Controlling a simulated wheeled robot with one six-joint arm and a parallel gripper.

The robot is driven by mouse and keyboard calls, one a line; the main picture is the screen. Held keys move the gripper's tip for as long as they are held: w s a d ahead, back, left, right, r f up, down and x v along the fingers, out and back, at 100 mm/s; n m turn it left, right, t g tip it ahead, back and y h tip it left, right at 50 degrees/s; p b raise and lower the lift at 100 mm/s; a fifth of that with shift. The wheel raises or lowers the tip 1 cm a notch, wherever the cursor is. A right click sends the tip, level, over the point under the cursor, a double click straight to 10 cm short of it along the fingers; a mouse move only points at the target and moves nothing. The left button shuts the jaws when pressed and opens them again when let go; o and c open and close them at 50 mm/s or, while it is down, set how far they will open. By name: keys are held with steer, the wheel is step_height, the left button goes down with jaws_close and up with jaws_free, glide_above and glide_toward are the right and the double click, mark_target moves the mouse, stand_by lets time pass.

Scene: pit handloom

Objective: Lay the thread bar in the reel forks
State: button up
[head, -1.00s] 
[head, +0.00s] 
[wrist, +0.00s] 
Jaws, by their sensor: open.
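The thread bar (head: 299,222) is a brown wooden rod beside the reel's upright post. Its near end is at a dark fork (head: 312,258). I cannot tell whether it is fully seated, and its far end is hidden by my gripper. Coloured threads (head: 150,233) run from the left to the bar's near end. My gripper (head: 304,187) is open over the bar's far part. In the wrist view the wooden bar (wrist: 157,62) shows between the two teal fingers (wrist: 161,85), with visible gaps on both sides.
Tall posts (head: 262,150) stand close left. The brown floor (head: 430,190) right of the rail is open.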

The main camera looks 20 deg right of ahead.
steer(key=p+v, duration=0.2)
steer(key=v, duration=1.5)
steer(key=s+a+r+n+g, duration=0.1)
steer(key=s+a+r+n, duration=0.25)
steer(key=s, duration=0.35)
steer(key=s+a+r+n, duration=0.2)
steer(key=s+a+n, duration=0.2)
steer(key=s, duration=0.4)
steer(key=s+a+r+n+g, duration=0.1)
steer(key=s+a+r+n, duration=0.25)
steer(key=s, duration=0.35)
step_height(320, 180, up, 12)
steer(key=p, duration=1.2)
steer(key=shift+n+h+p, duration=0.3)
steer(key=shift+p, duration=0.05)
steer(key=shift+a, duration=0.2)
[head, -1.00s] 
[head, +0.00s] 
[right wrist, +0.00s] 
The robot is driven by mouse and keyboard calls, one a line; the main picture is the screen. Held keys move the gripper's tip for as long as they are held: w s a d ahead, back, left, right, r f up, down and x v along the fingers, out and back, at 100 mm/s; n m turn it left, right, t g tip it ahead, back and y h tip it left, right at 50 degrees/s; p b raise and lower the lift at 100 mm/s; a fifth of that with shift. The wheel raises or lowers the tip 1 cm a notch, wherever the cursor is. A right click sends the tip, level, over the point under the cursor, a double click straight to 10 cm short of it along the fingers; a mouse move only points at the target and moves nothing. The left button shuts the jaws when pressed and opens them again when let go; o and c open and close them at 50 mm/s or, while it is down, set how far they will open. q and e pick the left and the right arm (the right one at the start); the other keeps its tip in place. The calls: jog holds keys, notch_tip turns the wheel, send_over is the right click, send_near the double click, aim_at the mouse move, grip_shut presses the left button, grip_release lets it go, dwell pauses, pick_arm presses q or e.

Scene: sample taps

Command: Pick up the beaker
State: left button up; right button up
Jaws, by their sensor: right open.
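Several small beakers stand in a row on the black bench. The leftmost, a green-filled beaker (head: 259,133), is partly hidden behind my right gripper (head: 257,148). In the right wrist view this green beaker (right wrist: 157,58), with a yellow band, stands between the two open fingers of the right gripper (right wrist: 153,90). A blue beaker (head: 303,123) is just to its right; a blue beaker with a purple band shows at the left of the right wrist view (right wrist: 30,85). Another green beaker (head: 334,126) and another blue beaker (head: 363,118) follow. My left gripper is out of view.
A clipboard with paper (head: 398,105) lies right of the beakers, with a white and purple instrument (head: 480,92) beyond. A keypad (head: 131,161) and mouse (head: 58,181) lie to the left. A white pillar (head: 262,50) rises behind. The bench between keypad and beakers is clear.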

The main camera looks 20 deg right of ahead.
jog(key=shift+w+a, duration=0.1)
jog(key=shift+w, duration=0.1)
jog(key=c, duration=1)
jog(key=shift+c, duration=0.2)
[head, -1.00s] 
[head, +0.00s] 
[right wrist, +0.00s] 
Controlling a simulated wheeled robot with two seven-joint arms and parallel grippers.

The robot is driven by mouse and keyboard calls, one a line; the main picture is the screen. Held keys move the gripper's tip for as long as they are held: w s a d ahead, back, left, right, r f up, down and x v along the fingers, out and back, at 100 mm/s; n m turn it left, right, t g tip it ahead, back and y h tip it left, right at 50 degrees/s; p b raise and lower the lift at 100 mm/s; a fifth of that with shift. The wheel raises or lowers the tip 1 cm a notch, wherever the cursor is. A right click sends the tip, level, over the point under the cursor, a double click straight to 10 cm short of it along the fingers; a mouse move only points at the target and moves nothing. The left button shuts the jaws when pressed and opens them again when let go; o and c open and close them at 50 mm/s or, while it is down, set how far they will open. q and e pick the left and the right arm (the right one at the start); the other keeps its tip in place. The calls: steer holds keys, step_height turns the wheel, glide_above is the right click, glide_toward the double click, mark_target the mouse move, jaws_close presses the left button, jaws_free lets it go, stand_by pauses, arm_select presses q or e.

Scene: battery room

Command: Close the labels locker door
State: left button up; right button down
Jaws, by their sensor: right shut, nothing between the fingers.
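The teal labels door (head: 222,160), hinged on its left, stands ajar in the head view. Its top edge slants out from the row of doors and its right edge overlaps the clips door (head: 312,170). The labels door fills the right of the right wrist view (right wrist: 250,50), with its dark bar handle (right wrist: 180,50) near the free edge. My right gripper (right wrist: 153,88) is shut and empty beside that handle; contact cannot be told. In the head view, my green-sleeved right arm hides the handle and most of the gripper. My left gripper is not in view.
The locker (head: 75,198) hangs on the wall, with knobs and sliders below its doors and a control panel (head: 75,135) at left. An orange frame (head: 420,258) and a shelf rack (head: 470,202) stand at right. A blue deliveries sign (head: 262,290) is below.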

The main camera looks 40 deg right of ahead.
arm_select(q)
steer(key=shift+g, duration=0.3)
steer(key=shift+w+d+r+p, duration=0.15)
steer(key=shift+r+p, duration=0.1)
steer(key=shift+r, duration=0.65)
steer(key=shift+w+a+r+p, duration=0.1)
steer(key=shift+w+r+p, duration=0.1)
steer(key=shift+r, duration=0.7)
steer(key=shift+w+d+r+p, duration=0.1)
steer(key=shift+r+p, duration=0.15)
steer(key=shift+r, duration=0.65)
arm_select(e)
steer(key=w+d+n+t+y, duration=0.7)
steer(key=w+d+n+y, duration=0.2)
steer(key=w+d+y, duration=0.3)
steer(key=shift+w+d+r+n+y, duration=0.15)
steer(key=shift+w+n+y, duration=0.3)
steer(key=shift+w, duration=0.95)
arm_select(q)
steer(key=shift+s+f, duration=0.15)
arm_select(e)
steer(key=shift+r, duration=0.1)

Task:
Print the lines from the line with "Command: Close the labels locker door" to the line with "State: left button up; right button down" exactly, and print nothing else. Both of those lines are included.

Solution:
Command: Close the labels locker door
State: left button up; right button down

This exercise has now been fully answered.